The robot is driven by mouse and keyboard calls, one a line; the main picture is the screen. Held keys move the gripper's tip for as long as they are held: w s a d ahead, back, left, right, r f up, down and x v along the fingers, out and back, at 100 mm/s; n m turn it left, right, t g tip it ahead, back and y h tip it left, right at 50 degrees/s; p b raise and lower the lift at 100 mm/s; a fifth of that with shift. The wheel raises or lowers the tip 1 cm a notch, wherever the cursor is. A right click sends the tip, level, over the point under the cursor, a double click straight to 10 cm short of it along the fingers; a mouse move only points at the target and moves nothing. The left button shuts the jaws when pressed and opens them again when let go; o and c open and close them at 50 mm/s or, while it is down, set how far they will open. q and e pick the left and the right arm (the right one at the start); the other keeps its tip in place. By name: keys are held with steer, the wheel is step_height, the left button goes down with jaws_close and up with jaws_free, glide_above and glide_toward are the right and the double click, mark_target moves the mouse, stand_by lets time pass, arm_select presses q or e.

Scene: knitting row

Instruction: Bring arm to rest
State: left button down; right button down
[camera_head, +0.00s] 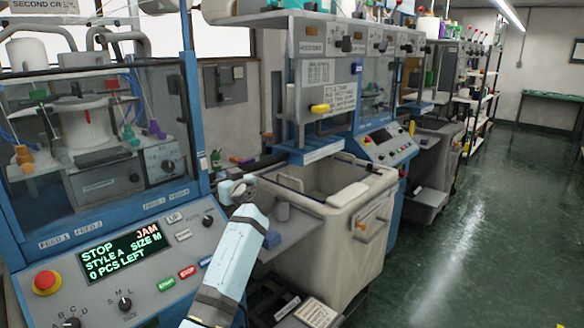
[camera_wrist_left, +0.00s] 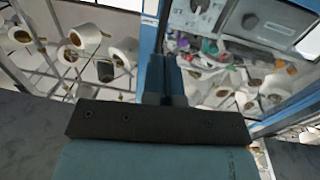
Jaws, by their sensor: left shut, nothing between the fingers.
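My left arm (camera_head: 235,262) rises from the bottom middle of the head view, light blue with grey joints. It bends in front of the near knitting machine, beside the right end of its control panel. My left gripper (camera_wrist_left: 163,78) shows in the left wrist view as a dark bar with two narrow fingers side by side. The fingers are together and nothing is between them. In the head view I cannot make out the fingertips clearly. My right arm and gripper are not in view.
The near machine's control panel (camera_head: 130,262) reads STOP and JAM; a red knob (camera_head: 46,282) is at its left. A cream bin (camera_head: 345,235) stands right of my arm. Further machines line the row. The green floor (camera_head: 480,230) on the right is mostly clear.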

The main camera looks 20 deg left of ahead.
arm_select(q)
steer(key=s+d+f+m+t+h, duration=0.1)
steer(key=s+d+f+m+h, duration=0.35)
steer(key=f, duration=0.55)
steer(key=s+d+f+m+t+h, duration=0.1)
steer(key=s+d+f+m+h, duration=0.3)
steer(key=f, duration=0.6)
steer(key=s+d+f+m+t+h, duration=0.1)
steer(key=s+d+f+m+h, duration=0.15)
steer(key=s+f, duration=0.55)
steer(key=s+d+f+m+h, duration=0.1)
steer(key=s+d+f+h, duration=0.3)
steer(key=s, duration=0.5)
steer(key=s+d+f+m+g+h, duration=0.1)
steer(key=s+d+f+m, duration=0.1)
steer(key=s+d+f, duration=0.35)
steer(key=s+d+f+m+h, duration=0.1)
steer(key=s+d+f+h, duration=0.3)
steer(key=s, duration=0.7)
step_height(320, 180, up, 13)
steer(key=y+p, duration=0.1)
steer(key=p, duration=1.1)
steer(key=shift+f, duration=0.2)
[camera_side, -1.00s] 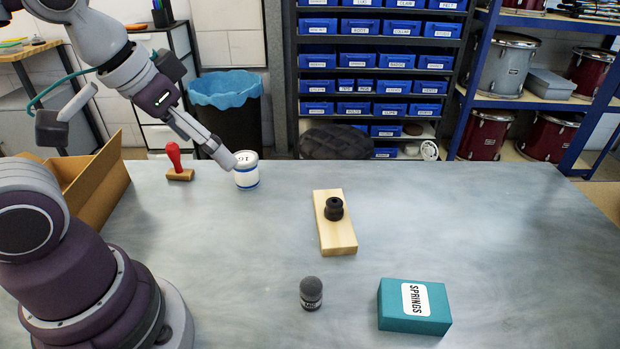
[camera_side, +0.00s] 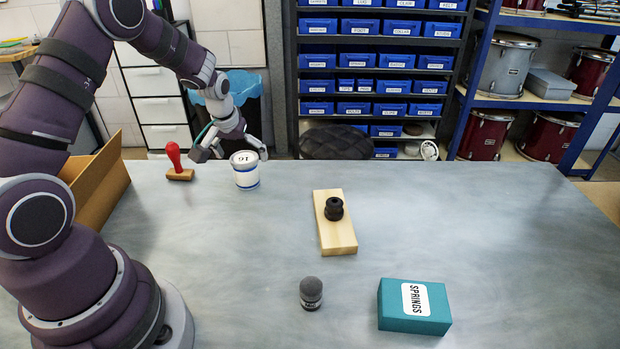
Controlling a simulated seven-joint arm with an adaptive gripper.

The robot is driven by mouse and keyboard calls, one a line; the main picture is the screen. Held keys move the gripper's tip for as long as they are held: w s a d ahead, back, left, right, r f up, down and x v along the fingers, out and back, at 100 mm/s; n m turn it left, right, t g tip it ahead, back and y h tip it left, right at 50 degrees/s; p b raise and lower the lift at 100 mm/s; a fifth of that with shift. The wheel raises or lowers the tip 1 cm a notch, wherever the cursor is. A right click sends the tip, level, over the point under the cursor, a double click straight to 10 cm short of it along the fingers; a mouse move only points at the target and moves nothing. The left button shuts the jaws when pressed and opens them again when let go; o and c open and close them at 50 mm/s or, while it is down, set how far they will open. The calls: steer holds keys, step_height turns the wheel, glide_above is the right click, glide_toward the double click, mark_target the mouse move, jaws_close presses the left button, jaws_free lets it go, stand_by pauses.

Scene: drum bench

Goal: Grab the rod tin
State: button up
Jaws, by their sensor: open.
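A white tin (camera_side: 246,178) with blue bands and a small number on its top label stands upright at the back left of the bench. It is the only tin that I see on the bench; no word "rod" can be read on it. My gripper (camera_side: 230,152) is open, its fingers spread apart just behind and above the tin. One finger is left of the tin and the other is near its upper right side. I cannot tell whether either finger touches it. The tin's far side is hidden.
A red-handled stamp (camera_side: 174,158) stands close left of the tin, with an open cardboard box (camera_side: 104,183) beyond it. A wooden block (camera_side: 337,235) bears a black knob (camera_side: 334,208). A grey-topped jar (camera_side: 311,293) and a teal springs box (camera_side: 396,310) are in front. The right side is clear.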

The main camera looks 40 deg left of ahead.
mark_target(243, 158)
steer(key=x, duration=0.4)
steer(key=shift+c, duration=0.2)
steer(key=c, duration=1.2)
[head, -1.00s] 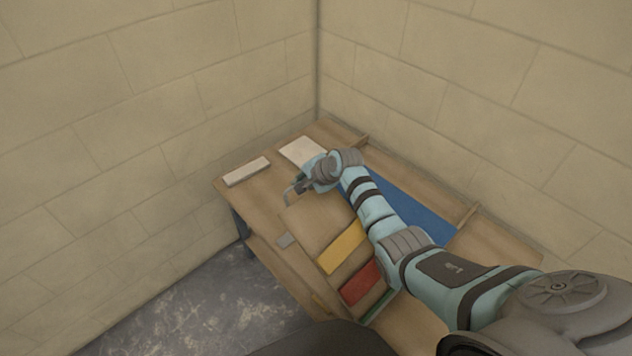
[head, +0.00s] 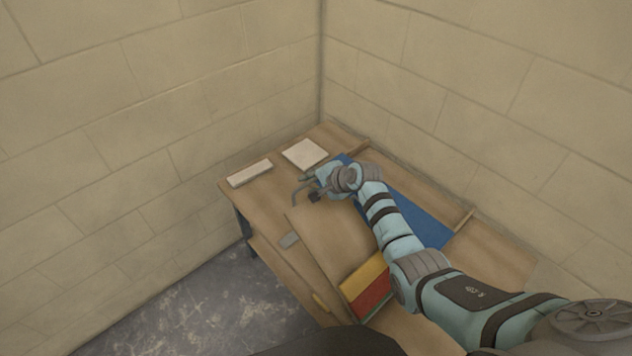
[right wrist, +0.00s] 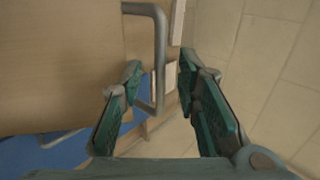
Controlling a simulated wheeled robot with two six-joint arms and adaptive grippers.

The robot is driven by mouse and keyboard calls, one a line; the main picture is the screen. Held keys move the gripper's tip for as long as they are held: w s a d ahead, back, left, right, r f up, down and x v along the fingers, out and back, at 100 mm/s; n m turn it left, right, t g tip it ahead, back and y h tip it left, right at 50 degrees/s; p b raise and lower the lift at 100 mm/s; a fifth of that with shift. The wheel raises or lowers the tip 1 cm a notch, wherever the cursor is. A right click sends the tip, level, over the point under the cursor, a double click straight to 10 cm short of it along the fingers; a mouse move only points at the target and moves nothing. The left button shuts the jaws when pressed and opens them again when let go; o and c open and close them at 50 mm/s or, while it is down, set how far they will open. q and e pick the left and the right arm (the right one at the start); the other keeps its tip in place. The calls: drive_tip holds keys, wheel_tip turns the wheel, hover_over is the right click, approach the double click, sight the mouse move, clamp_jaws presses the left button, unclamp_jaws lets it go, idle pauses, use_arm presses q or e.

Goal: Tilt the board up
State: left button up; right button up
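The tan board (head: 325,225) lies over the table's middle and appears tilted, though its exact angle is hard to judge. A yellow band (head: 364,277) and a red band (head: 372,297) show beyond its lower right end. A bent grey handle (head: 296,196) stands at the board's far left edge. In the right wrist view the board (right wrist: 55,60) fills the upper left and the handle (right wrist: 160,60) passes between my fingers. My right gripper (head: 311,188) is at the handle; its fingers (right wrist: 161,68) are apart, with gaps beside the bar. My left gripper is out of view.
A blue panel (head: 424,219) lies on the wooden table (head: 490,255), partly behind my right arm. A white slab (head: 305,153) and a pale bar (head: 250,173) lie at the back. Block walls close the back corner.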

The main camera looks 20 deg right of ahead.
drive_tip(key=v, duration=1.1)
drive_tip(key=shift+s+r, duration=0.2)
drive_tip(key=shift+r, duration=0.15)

::::

- **TASK OBJECTIVE**: Gather every line containing the word "simulated" and copy it.

- **RESPONSE**:
Controlling a simulated seven-joint arm with an adaptive gripper.
Controlling a simulated wheeled robot with two six-joint arms and adaptive grippers.

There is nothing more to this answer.